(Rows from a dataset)
--- --- ---

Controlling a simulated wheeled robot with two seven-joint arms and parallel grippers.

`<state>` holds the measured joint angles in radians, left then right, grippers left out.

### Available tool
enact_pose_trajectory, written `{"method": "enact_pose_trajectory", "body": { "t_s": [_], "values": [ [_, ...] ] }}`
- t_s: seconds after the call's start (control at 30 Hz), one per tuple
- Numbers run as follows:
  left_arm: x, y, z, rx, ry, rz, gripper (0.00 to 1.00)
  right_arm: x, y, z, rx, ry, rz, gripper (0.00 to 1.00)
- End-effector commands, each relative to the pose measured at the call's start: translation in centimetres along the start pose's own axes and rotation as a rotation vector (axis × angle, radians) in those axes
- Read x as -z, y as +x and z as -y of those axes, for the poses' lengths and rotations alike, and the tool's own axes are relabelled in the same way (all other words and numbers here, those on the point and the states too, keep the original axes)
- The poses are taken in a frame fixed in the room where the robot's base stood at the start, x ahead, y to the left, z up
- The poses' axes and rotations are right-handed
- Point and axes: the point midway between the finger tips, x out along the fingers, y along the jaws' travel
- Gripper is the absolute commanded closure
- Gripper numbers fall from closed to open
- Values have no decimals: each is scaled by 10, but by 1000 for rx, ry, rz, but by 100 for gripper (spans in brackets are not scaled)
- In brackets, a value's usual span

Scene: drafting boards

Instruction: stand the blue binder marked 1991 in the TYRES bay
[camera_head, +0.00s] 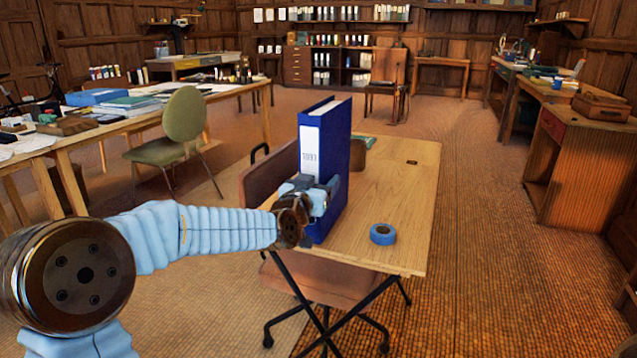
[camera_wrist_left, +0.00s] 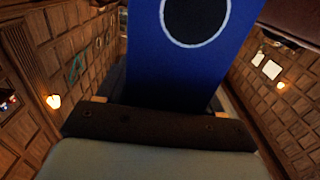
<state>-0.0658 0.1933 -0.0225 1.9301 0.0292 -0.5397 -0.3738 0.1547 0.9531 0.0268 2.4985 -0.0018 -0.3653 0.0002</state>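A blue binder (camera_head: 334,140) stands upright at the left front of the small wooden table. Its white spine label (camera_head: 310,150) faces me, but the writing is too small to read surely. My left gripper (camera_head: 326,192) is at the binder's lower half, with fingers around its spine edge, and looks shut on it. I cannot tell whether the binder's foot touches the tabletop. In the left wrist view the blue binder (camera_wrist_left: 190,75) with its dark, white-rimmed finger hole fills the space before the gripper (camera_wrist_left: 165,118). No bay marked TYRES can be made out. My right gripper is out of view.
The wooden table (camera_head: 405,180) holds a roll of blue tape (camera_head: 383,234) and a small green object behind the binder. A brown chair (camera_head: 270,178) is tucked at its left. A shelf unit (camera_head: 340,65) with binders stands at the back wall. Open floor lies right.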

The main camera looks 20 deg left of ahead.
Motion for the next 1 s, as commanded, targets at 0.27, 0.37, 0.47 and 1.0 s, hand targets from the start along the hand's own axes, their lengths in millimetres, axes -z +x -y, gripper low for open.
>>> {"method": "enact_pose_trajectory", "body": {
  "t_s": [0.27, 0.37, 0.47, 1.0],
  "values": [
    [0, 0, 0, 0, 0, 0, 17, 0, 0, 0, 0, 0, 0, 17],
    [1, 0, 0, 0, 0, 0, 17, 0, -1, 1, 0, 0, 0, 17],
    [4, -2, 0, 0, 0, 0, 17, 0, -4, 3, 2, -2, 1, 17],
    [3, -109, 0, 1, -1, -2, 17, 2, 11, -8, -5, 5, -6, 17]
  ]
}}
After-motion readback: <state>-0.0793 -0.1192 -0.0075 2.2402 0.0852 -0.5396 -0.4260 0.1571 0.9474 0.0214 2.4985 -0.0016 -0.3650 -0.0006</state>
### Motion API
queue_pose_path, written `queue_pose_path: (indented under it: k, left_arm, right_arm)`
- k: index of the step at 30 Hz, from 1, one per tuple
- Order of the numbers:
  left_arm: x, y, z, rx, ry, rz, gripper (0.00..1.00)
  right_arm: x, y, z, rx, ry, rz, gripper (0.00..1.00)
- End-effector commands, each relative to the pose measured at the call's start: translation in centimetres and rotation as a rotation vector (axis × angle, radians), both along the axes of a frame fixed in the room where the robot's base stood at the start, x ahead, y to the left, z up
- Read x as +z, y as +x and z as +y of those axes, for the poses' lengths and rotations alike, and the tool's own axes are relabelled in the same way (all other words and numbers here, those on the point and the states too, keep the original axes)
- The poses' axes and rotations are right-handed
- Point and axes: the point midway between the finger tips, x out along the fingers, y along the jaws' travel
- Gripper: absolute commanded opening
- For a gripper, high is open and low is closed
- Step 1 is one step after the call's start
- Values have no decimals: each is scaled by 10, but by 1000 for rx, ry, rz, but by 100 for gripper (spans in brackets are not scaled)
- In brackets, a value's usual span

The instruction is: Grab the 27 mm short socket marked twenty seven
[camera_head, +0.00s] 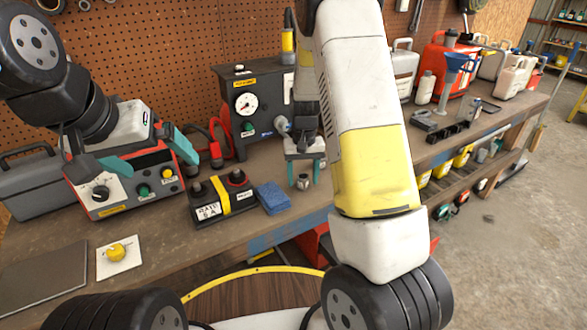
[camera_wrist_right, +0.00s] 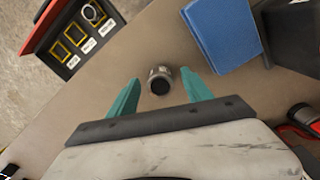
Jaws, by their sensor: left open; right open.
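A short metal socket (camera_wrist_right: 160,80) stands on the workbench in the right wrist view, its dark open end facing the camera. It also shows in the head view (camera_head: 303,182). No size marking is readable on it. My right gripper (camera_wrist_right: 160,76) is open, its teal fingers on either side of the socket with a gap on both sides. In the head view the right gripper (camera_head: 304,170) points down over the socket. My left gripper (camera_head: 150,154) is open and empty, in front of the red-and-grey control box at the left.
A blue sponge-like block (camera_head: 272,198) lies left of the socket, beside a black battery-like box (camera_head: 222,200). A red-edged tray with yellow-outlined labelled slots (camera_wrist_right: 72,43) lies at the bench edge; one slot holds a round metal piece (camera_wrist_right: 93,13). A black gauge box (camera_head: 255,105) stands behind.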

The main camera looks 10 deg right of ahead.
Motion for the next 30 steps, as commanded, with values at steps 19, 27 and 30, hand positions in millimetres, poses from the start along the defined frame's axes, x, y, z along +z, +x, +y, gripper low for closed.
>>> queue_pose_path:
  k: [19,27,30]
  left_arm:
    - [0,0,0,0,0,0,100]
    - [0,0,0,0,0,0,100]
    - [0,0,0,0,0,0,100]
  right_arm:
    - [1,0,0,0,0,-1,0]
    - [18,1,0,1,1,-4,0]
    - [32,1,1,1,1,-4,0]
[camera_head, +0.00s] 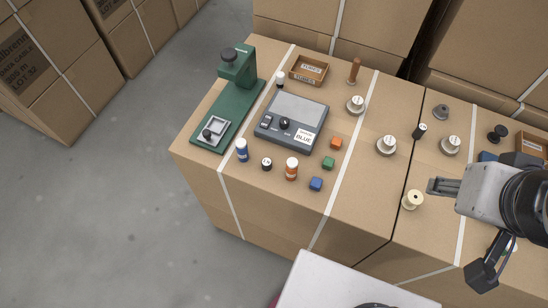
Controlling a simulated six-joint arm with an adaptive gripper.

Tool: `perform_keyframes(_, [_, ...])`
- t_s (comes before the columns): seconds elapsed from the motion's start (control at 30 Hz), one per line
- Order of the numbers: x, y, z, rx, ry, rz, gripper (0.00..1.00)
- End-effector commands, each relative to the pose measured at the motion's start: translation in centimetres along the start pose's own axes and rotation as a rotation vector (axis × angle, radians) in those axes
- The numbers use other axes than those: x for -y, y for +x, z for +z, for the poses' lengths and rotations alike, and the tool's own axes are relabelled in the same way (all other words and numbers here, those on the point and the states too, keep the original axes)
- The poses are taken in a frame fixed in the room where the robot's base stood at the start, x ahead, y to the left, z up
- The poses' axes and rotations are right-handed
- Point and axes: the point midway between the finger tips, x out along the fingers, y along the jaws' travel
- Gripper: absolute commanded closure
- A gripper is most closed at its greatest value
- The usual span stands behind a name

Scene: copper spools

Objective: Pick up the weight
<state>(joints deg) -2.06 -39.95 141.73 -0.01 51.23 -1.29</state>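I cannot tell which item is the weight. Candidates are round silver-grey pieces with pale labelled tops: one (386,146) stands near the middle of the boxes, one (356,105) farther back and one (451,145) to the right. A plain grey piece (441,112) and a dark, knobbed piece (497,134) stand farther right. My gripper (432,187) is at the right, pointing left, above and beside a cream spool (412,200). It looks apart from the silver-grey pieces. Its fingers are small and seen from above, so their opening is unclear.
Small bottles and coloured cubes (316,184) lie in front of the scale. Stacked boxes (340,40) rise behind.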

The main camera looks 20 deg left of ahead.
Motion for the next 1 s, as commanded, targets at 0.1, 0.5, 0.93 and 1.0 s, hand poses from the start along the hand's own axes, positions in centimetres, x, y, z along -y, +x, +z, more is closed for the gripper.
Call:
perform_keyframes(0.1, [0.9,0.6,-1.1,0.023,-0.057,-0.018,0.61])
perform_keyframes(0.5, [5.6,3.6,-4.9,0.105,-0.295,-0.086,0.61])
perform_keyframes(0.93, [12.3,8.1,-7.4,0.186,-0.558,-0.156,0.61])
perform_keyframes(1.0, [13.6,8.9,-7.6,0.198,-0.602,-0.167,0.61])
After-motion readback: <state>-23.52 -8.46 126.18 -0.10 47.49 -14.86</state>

--- --- ---

What you are asked to do
Tally the lines of the records holding the word "vector", then give only the resulting number.

Worked answer
3